If you are an unemployed youth you must have been a recipient of this cliché; “Be your own boss. Embrace entrepreneurship.”
This phrase has become a droning soundtrack of joblessness and job dissatisfaction.
In addition, there is this other phrase; “A salary is the bribe they give you to forget your dreams.” Sigh.
Unfortunately, most entrepreneurs begin ventures without factoring in the tangible costs of ‘Being your own boss’. Rent. Reluctant market. Capital. Operational bills. These hurdles hit them one after another without warning. Reality checks in and for some, this marks the end of the road. They happily trot back to the ‘monthly bribe to forget their dreams.’
George Wayne, 26, is passionate about entrepreneurship. Although he has gotten more than his fair share of jabs from his ventures, this hasn’t tapered his love for business.
“I have had four business ventures so far. In 2012, while still in campus, I started renting out bikes. Business was booming especially during weekends when students went for long rides to unwind.
We encountered some challenges and put the venture on hold. Then I started selling jewellery. This did well and I opened a shop in Nairobi. It is still running smoothly.
My background is in Computer Science so I decided to make good use of my degree and started an IT consultancy firm. We are getting by and able to offer a wide range of services to our clients.”
Although he had two ventures that were doing well, George’s thirst for entrepreneurship remained unquenched.
In 2018, he attended the Tony Elumelu Entrepreneurship Conference in Nigeria to meet like-minded people. It was here that he felt a deep yearning to support entrepreneurs.
“At the conference, I met Leah Mbogo, a potato farmer from Nakuru. We discussed lessons we had picked from the session and I shared with her my dream of supporting entrepreneurs back home.
It said to whom much is given, much is expected. The training in Nigeria was gold and I felt I couldn’t keep all those nuggets to myself.
Our chats brought us to the idea of starting a co-working space in Nakuru.
Leah bought into it and we decided to be partners. Later when we got back home, I engaged my friend Ian Muge who became a shareholder.
We named our business Nakuru Box.”
In January 2019, the trio began customising the co-working space.
The goal was to provide a conducive environment for entrepreneurs, freelancers and start ups to run their business without the hassle of setting up and managing an office.
To this end, they picked a convenient location along Oginga Odinga Avenue in Nakuru town.
“We rented office space at D&D building because we found it to be serene and upmarket, ideal for users to hold meetings with their clients.
Next we set up boardrooms for teleconferencing, installed Wi-Fi, set up a training room complete with projector and screens and hired a receptionist for the front office.”
According to George, it was important for the work-space to meet the standards of a modern office. They also added a restaurant wing to allow users to get all they needed under one roof.

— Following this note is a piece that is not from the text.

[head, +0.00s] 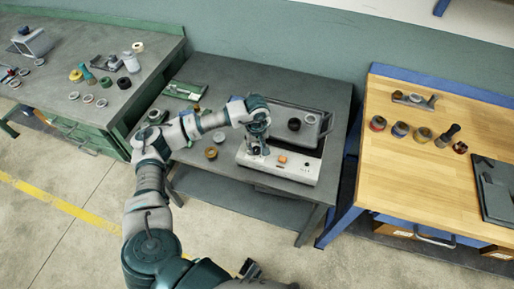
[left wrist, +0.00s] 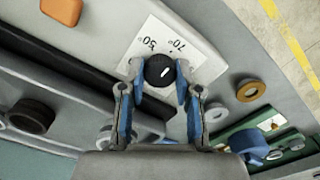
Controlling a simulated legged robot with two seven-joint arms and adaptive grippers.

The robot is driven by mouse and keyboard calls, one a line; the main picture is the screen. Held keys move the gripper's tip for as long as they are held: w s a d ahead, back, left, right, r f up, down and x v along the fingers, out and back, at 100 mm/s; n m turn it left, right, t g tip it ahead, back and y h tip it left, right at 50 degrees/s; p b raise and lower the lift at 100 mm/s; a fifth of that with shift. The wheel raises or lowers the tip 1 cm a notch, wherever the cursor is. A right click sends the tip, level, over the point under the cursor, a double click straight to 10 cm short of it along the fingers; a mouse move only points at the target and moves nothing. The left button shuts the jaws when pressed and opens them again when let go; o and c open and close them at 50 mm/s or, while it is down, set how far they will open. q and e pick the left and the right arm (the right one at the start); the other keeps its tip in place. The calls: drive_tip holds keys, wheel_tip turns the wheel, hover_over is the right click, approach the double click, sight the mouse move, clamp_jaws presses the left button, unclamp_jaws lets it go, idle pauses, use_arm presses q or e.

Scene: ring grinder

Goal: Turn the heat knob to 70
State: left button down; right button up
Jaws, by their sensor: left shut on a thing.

“The restaurant was a nice touch geared towards promoting social interactions and networking among users. Entrepreneurs tend to have a lot in common and some of the best business ideas have been birthed over a cup of coffee or a sumptuous lunch!”

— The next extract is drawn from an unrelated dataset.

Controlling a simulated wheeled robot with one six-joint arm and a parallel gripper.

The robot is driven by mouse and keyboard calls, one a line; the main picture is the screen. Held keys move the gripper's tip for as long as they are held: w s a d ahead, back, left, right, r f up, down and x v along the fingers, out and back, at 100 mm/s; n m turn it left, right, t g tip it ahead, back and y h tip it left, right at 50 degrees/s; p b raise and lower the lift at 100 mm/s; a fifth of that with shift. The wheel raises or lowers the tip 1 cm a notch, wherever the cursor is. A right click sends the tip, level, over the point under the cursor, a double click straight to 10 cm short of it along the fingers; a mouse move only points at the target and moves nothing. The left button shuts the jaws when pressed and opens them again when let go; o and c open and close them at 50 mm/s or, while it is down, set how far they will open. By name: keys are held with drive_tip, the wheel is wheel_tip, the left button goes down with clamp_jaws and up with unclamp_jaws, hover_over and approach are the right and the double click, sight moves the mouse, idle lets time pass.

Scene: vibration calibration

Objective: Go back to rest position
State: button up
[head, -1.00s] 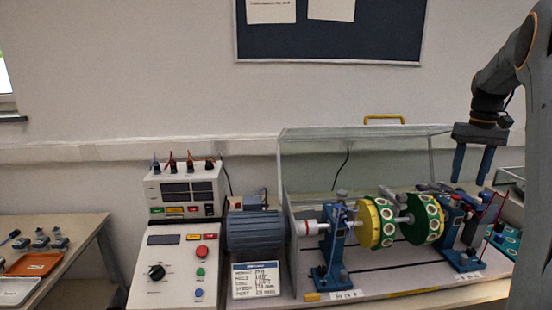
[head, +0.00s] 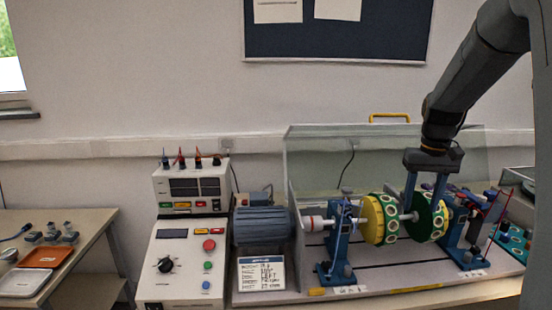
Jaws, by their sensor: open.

So, how much does it cost to work from Nakuru Box?
George explains that there are different packages that are tailored to meet the needs of the users.

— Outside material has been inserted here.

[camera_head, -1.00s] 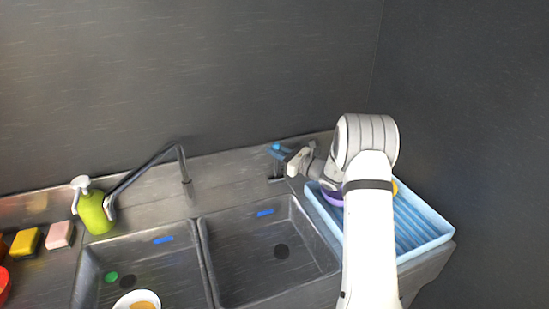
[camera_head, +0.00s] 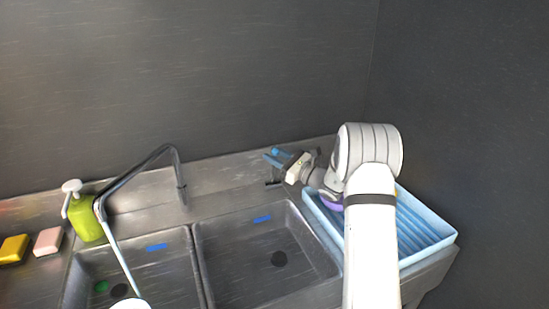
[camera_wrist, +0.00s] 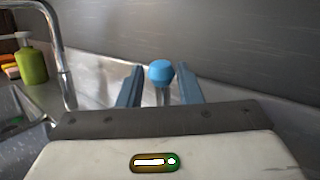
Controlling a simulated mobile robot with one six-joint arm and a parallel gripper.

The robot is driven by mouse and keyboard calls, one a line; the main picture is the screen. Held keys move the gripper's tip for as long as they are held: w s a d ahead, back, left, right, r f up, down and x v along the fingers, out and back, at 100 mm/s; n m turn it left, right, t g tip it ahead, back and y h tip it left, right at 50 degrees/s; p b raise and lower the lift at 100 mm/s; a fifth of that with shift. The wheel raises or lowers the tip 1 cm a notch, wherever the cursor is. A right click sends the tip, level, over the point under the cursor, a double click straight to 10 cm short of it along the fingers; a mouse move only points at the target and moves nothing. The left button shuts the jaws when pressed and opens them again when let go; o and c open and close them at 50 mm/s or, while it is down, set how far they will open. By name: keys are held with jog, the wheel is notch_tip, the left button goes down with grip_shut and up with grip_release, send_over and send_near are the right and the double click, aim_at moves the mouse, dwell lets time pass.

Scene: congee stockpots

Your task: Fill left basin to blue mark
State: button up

“Some people prefer a daily rate because the nature of their work doesn’t require them to work every day of the week. The daily rate is Sh600. We have others who prefer to pay on a monthly basis which is Sh8,000. We have a provision for exclusive desks at a monthly rate of Sh12,000 and lastly, some want a private office and the monthly rate is Sh15,000.
All packages include access to all the facilities at the space including tea and snacks at the restaurant.”
Besides providing a co-working space for users, George and the team conduct trainings on innovation for interested clients. Their business model is inspired by similar ventures such as Nailab in Nairobi.
“We are excited to be the first co-working space in Nakuru. This is a fast growing town teeming with budding entrepreneurs and creatives who just need a bit of support to realise their dream. We are happy to give that support because when they achieve their dreams, I achieve mine of helping entrepreneurs. Everybody wins.”
George adds he hopes to offer accelerator programs for start-ups in future and performs offer opportunities for funding to users. Given the enthusiastic reception of their idea, he plans to increase office space as their client base increases.
“We are off to a good start and have hired four employees to manage the space. The future is bright; I cannot wait to witness businesses mushrooming from our co-working space.”